→ **Aim**: Beginning at the line containing "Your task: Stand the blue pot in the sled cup", output every line to the end of the data below exactly as it appears.

→ **Data section**:
______

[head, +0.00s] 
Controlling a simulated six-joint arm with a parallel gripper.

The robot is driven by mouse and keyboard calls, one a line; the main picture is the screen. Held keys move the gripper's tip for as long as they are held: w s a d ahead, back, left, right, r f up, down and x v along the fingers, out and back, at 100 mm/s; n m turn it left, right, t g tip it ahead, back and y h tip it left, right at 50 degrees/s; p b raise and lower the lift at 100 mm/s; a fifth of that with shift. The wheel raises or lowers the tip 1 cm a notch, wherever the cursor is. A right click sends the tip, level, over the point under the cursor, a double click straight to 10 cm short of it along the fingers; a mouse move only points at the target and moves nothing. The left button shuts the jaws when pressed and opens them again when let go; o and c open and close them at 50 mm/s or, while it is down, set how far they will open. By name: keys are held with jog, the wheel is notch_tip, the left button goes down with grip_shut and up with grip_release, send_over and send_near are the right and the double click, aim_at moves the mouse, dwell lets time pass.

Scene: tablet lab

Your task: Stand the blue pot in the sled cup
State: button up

______

→ **Result for this exercise**:
Your task: Stand the blue pot in the sled cup
State: button up

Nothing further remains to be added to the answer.